In this exercise, you will implement a rendering system for triangulated 3D models based on rasterization.

Using Eigen

In all exercises, you will need to do operations with vectors and matrices. To simplify the code, you will use Eigen. Have a look at the Getting Started page of Eigen as well as the Quick Reference page for a reference of the basic matrix operations supported.

Preparing the Environment and Submission

Follow the instructions on the general instructions page to set up what you need for the assignment.

Note: For the purpose of exercises 1 to 2, the world space, camera space, and canonical viewing volume will be one and the same.

Ex.1: Load and Render a 3D model

The provided code rasterizes a triangle using the software rasterizer we studied in the class. Extend the provided code to load the same scenes used in Assignment 4, and render them using rasterization in a uniform color. At this stage, you should see a correct silhouette of the object rendered.

Ex.2: Shading

In this exercise, you will implement different shading options for the triangles. The scene should always contain at least one light source, set as a shader uniform. Add an option to the code to render three different versions of the model:

  1. Wireframe: only the edges of the triangles are drawn.

  2. Flat Shading: each triangle is rendered using a unique color (i.e. the normal of all the fragments that compose a triangle is simply the normal of the plane that contains it). On top of the flat shaded triangle, you should draw the wireframe.

  3. Per-Vertex Shading: the normals are specified on the vertices of the mesh, the color is computed for each vertex, and then interpolated in the interior of the triangle.

image

Both flat shading and per-vertex shading should use the same code in the shader program. The only difference lies in the attributes that are sent to the vertex shader. You can reuse the code from the ray-tracing assignment for the lighting equation (you should implement both diffuse and specular shading components in the fragment shader).

Note that to perform flat shading, you will need to send per-face normal attributes to the shader program. However, with the provided rasterizer and for most modern APIs, it is only possible to send per-vertex attributes. One simple way to go around this limitation is simply to duplicate the input vertices for every triangle in the mesh. That is, from a pair (V, F) describing the mesh coordinates and triangles, build a new pair (V', F'), where every vertex from V' appears only once in F'.

To compute the per-vertex normals you should first compute the per-face normals, and then average them on the neighboring vertices. In other words, the normal of the vertex of a mesh should be the average of the normals of the faces touching it. Remember to normalize the normals after averaging.

Ex.3: Object Transformation

For this exercise and the next, all transformations must be done in the vertex shader.

Add an option to tranlate the object toward the camera, while rotating around its barycenter.
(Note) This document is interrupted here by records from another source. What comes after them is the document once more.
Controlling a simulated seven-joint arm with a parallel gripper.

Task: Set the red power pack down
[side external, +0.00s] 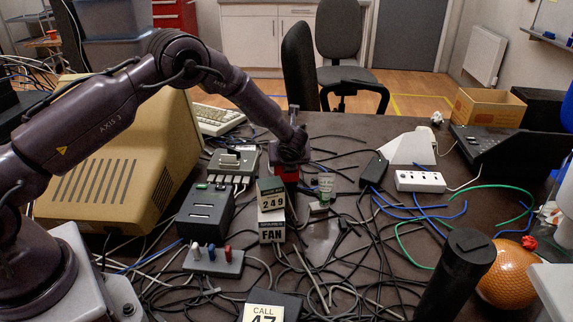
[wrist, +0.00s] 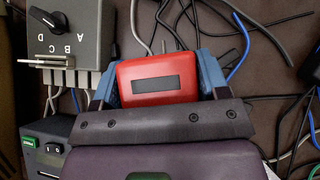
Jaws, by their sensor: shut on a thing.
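The red power pack (wrist: 158,66) has a dark rectangular panel on its top. In the wrist view it sits between the two blue fingers of my gripper (wrist: 158,84), which is shut on it. In the side view my gripper (side external: 289,163) points down, with a small part of the red power pack (side external: 289,175) showing below it. The pack's lower part is hidden behind the numbered box there. I cannot tell whether its underside touches the table (side external: 420,248).
A grey switch box (wrist: 70,38) marked with letters stands left of the pack, with cables. A box marked 249 (side external: 271,200) stands in front, on a FAN box (side external: 272,232). A dark unit (side external: 205,213) is front left. Loose cables cover much of the table.

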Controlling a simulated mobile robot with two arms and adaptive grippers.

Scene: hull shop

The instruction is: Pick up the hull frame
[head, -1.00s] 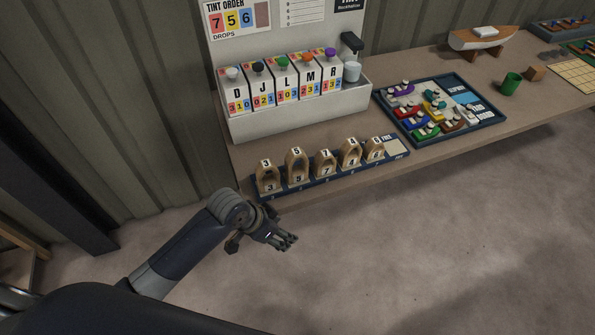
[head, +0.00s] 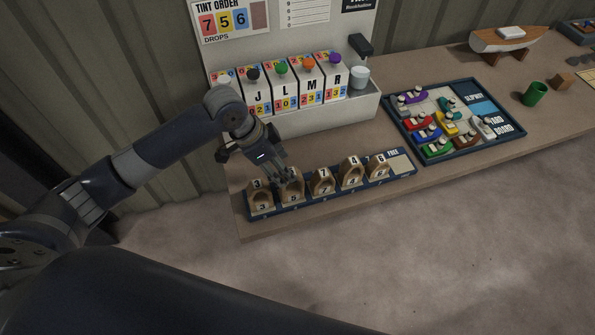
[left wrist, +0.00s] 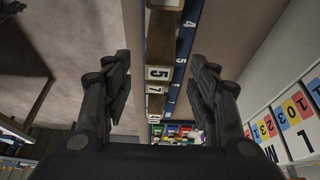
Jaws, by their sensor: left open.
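Several wooden arch-shaped hull frames with number tags stand upright in a row on a dark blue rack (head: 330,196). From left to right they are frame 3 (head: 262,203), frame 5 (head: 291,195), frame 7 (head: 322,183), frame 4 (head: 351,173) and frame 6 (head: 377,167). My left gripper (head: 284,174) is open and empty, over the rack's left part, just behind the top of frame 5, partly hiding it. In the left wrist view its fingers (left wrist: 160,88) are spread, with the tags 5 and 7 showing between them. Whether it touches a frame cannot be told.
Behind the rack stands a white dispenser (head: 330,118) with lettered bottles. A blue-rimmed board with small boats (head: 470,146) lies to the right, with a green cup (head: 534,93) and a model hull (head: 507,42) beyond. The bench's front edge runs just before the rack.

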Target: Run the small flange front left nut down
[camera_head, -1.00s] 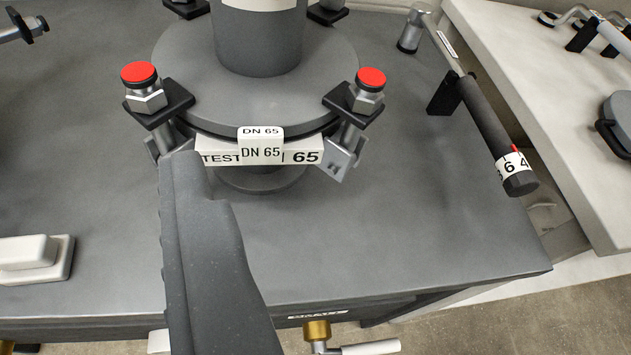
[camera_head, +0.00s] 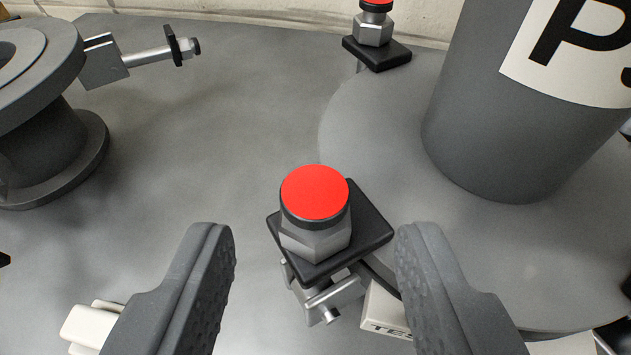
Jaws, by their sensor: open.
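The front left nut (camera_head: 314,243) of the small flange (camera_head: 385,130) is a grey hex nut under a red-topped cap (camera_head: 314,192). It sits on a black square plate (camera_head: 362,222) at the flange's edge, with the swing bolt's lower end (camera_head: 325,300) showing beneath. My gripper (camera_head: 316,240) is open, one finger to the left of the nut and one to the right. Both fingers are clear of the nut, with a gap on each side. Whether the fingertips are level with the nut is hard to tell.
Another red-capped nut (camera_head: 374,25) stands at the back of the flange. A wide grey pipe (camera_head: 510,130) rises at the right. A second flanged piece with a swung-out bolt (camera_head: 150,57) is at upper left. A white block (camera_head: 90,322) lies at lower left.

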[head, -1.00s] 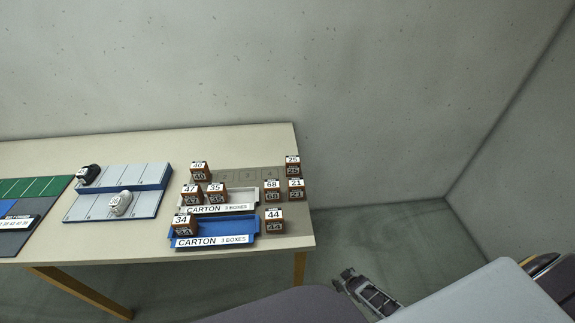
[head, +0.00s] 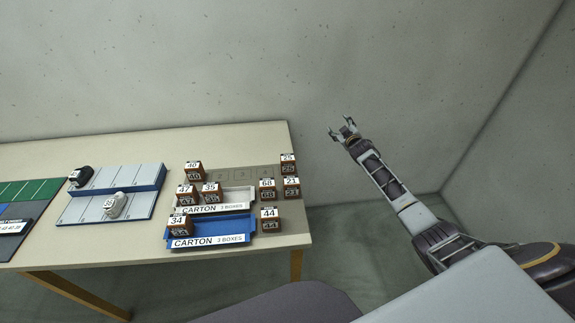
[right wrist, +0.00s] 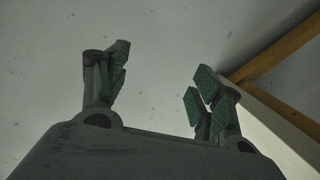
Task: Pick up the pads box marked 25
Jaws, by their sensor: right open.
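The pads box marked 25 (head: 288,163) is a small brown box with a white numbered top. In the head view it stands upright at the back right corner of the table, behind the box marked 21. My right gripper (head: 342,124) is open and empty, raised to the right of the table and apart from the box. In the right wrist view its two fingers (right wrist: 160,85) are spread with nothing between them. My left gripper is not in view.
Boxes marked 21 (head: 291,187), 68 (head: 267,189) and 44 (head: 269,219) stand near the table's right edge. A white carton tray (head: 238,207) and a blue carton tray (head: 240,229) lie left of them. Open floor lies right of the table (head: 140,146).

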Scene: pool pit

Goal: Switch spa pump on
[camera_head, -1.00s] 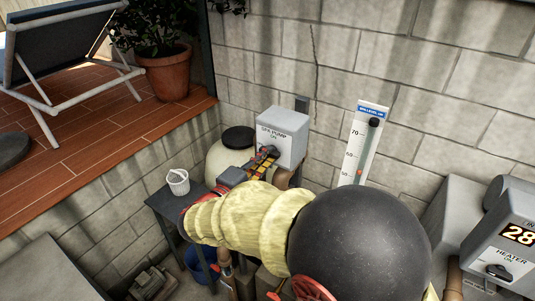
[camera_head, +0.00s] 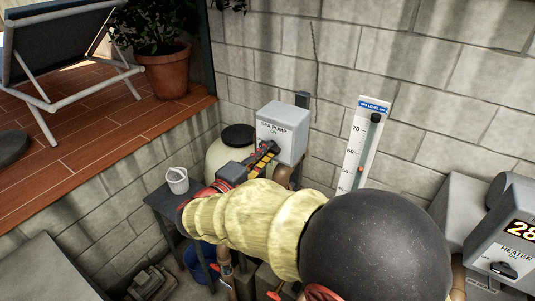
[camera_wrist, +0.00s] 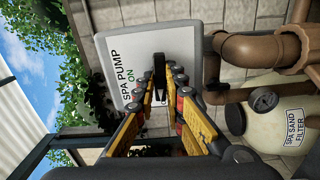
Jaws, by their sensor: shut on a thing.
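The spa pump switch box (camera_head: 284,133) is a grey box on the block wall. It shows large in the wrist view (camera_wrist: 178,42), turned sideways, with "SPA PUMP" and a green "ON" on its pale face. A dark switch handle (camera_wrist: 159,66) stands out from that face beside the "ON". My gripper (camera_wrist: 163,88) has its yellow-and-black fingers on either side of this handle and is shut on it. In the head view my gripper (camera_head: 266,153) is at the box's front, and the handle is mostly hidden by the fingers.
The spa sand filter (camera_wrist: 277,120) and brown pipes (camera_wrist: 258,48) are close beside the box. A small table (camera_head: 160,200) with a white bucket (camera_head: 177,180) stands left of my arm. A level gauge (camera_head: 361,145) and a heater (camera_head: 503,245) are to the right.

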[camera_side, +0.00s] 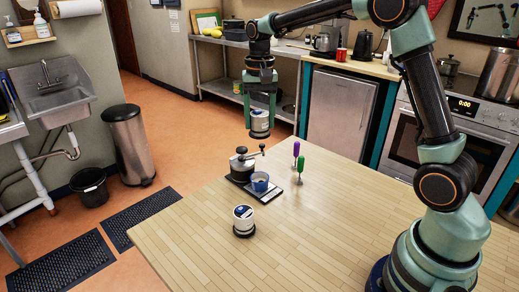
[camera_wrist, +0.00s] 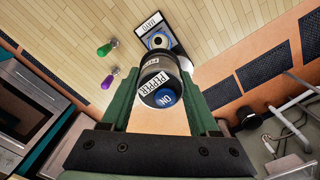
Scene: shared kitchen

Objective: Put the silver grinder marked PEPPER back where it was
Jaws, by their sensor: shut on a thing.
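My gripper (camera_side: 261,112) is shut on a silver grinder (camera_side: 260,124) with a dark end. It holds the grinder in the air above the far end of the wooden table. In the wrist view the grinder (camera_wrist: 161,82) sits between the two green fingers, its PEPPER label and blue ON button facing the camera. A second silver grinder (camera_side: 243,219) with a dark base stands upright on the table, nearer the side camera. Its marking is too small to read. No marked spot for the held grinder can be told.
A purple-topped (camera_side: 296,150) and a green-topped (camera_side: 300,165) tool stand to the right.

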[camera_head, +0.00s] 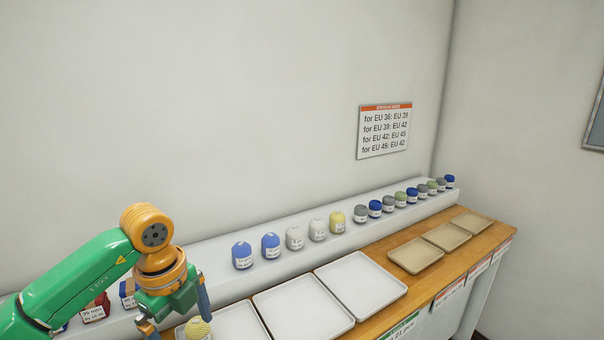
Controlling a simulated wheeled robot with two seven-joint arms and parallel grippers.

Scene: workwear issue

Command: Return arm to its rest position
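My left arm, green with orange joints, comes in from the left. Its gripper (179,322) points down over the near end of the counter, with its two fingers spread apart and nothing seen held between them. A pale yellow rolled item (197,329) with a white label shows just below the fingers, by the nearest white tray (241,322). The frame's bottom edge cuts this item off, and I cannot tell whether a finger touches it. My right gripper is not in view.
A raised white shelf (220,270) along the wall carries a row of labelled rolled items, blue, white, yellow, grey and green. Red and blue boxes (95,308) stand behind my arm. White trays (362,283) and tan trays (416,255) on the wooden counter look empty. A sign (384,131) hangs above.

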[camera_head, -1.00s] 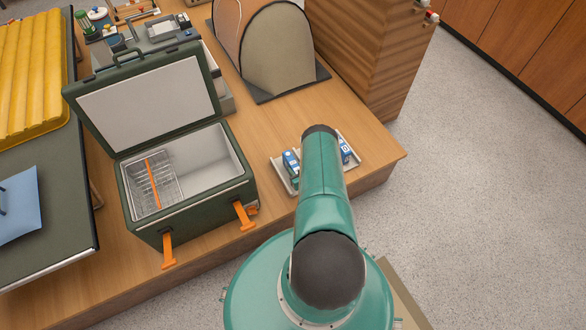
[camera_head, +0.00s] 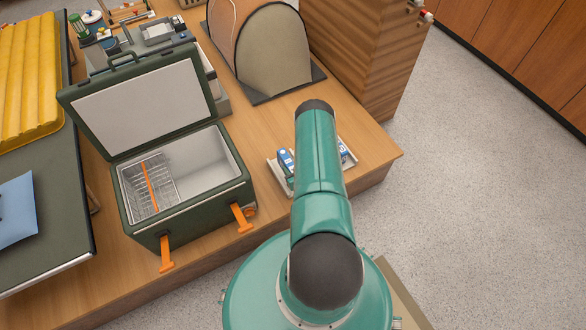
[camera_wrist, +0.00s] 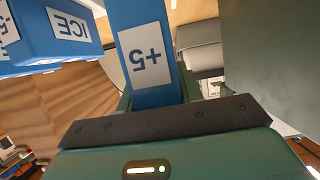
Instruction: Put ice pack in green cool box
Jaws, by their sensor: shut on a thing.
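My gripper (camera_wrist: 153,92) is shut on a blue pack (camera_wrist: 142,20) with a white label that looks like "+5", between its fingers in the wrist view. A second blue pack (camera_wrist: 55,48), with a label reading "ICE" and another number label, is beside it at upper left, apart from the fingers. In the head view my arm hides the gripper and most of a pale tray (camera_head: 276,170); blue-and-white packs (camera_head: 286,160) show at its edges. The green cool box (camera_head: 192,200) stands open to the left, its lid (camera_head: 150,100) raised. A wire basket with an orange bar (camera_head: 150,185) sits inside its left part.
The right part of the cool box interior is clear. Orange latches (camera_head: 166,255) stick out at its front. A model tent (camera_head: 270,50) and a wooden cabinet (camera_head: 360,60) stand behind the tray. A grey table with a yellow mat (camera_head: 30,75) is at left.

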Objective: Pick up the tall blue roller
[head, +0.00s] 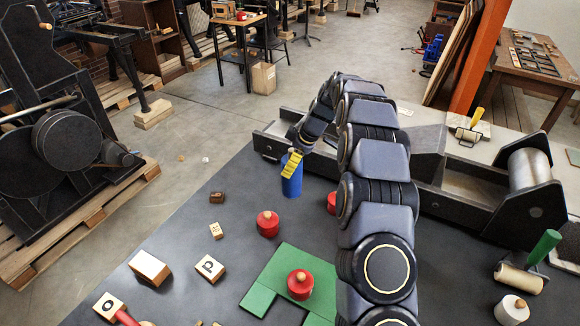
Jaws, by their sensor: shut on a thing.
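The tall blue roller (291,186) stands upright near the far left part of the dark table (195,243). My gripper (291,164), with yellow fingers, is at its upper end and shut on it. The fingers cover part of the roller's top. I cannot tell whether its base touches the table.
Red knobbed pieces (268,224) stand nearby, one on a green mat (258,299). Wooden letter blocks (210,268) lie to the left. A long press with a metal cylinder (528,168) stands behind and right. A green-handled roller (520,278) lies at right.

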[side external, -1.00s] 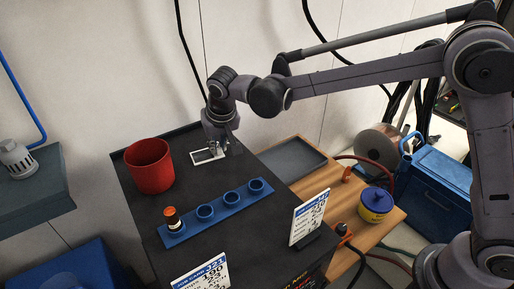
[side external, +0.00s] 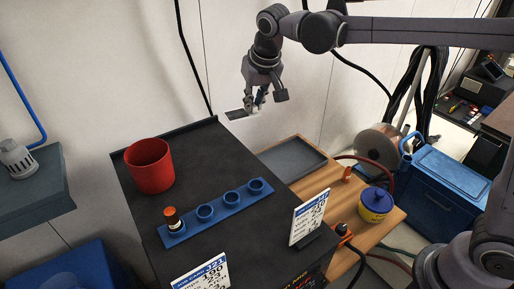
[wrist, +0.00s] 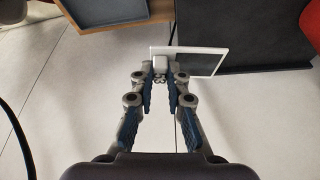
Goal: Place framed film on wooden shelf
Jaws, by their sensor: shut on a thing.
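The framed film, a dark film in a thin white frame, is held at one edge by my gripper (wrist: 160,78). In the wrist view the framed film (wrist: 208,64) sticks out to the right of the fingertips. In the side view my gripper (side external: 257,104) is up in the air near the back wall, past the far end of the black table, with the framed film (side external: 237,114) to its left. The wooden shelf (side external: 346,217) is right of the black table and lower. Its edge also shows at the top left of the wrist view (wrist: 76,15).
A grey tray (side external: 292,158) lies on the shelf's far part. A blue-and-yellow pot (side external: 375,205) and an orange item (side external: 347,174) stand nearer.

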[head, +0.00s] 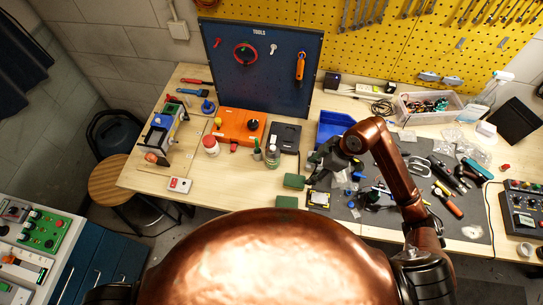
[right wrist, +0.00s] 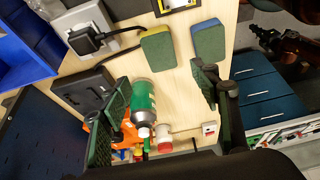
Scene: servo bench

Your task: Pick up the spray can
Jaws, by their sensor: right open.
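In the right wrist view the spray can (right wrist: 142,100) appears between the two fingers, nearer the left one. My right gripper (head: 316,166) is open and empty, to the right of the can and apart from it. In the right wrist view its dark green fingers (right wrist: 160,82) are spread wide. My left gripper is not in view.
Two sponges, one here (head: 293,182) and one here (head: 286,202), lie in front. A blue bin (head: 333,124) is behind my gripper.

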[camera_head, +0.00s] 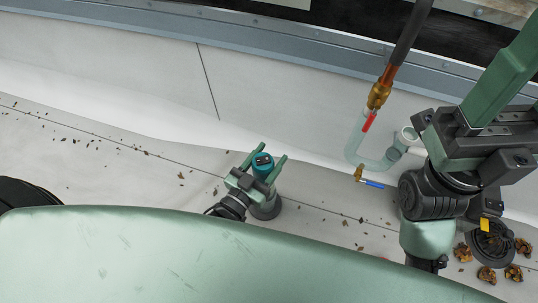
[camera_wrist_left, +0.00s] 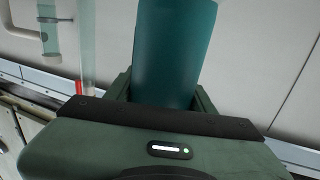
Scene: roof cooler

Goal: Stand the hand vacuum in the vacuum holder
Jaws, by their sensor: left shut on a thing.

Produce 3 gif videos, one for each rendering type used above.

Ex.4: Camera

Implement a perspective camera and add support for multiple resolutions: the cameras should take into account the size of the framebuffer, properly adapting the aspect ratio to not distort the image whenever the framebuffer is resized. To check for correctness, we recommend to render a cube in wireframe mode.

Note that for the shading to be correct, the lighting equation need to be computed in the camera space (sometimes called the eye space). This is because in the camera space the position of the camera center is known (it is (0,0,0)), but in the canonical viewing volume normals can be distorted by the perspective projection, so shading will be computed incorrectly.